- [What is expected]: Transcribe only the part of the material below that begins at the line containing "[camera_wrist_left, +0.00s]" and ends at the line containing "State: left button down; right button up", with both kept and images left out.

- [Provided entries]:
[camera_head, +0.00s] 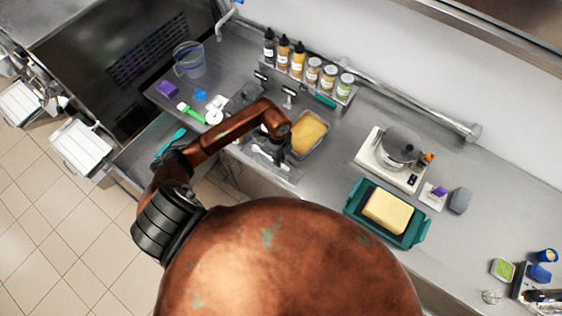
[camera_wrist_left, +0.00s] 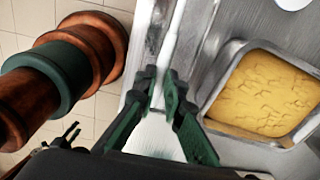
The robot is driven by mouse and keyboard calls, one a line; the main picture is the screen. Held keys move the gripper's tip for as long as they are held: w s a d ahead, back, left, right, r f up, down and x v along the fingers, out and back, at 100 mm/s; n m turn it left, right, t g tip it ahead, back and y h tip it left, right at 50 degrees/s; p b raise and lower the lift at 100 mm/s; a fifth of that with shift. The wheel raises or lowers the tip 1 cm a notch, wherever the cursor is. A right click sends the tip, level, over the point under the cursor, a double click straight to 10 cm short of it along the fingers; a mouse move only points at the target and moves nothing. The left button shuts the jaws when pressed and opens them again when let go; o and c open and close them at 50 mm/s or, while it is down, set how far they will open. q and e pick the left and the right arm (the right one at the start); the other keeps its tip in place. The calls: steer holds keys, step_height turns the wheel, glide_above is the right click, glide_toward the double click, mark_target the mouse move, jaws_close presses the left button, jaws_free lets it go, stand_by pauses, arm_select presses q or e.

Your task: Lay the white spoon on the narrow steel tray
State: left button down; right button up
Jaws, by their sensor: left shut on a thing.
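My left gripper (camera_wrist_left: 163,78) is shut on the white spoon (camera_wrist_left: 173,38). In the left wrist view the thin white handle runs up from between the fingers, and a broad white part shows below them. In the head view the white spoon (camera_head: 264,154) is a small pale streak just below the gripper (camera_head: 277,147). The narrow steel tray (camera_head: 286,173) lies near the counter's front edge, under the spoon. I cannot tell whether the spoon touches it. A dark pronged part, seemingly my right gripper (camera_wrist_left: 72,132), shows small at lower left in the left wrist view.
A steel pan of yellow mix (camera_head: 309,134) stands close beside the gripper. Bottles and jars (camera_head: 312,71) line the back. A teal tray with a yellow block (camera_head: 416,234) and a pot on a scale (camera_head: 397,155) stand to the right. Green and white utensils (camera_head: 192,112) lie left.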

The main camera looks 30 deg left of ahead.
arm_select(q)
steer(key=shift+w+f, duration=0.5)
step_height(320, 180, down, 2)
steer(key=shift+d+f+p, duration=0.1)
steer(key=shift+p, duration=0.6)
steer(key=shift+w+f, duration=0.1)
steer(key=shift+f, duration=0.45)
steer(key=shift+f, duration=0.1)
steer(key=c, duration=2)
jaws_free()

==

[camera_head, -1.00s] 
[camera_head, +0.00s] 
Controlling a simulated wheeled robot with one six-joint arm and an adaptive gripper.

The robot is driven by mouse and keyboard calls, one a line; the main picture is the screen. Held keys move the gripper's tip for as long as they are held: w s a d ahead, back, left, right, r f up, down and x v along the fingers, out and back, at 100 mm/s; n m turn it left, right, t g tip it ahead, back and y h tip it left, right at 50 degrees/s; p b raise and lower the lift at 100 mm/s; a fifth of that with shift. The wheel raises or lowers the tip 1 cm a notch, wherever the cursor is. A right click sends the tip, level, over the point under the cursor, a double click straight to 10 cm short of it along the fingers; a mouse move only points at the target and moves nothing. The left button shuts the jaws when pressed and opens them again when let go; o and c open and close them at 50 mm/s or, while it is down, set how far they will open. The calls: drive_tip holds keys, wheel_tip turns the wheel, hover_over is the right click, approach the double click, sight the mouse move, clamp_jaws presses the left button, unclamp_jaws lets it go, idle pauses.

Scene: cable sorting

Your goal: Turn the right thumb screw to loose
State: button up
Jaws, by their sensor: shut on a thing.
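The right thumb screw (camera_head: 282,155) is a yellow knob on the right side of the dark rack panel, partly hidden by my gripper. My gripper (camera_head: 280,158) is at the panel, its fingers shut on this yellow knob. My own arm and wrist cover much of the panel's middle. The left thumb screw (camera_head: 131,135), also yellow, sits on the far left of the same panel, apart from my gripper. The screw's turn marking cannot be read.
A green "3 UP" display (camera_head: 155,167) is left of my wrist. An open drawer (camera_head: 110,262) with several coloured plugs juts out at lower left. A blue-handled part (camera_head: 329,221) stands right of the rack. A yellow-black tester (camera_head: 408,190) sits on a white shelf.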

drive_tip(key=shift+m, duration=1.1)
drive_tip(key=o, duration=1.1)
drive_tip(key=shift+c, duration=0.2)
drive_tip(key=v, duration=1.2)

- [Solution for this task]:
[camera_wrist_left, +0.00s] 
The robot is driven by mouse and keyboard calls, one a line; the main picture is the screen. Held keys move the gripper's tip for as long as they are held: w s a d ahead, back, left, right, r f up, down and x v along the fingers, out and back, at 100 mm/s; n m turn it left, right, t g tip it ahead, back and y h tip it left, right at 50 degrees/s; p b raise and lower the lift at 100 mm/s; a fifth of that with shift. The wheel raises or lowers the tip 1 cm a notch, wherever the cursor is. A right click sends the tip, level, over the point under the cursor, a double click straight to 10 cm short of it along the fingers; a mouse move only points at the target and moves nothing. The left button shuts the jaws when pressed and opens them again when let go; o and c open and close them at 50 mm/s or, while it is down, set how far they will open. q and e pick the left and the right arm (the right one at the start); the other keeps its tip in place. The calls: steer holds keys, step_height turns the wheel, glide_above is the right click, glide_toward the double click, mark_target the mouse move, jaws_close presses the left button, jaws_free lets it go, stand_by pauses, arm_select presses q or e.

Your task: Lay the white spoon on the narrow steel tray
State: left button down; right button up

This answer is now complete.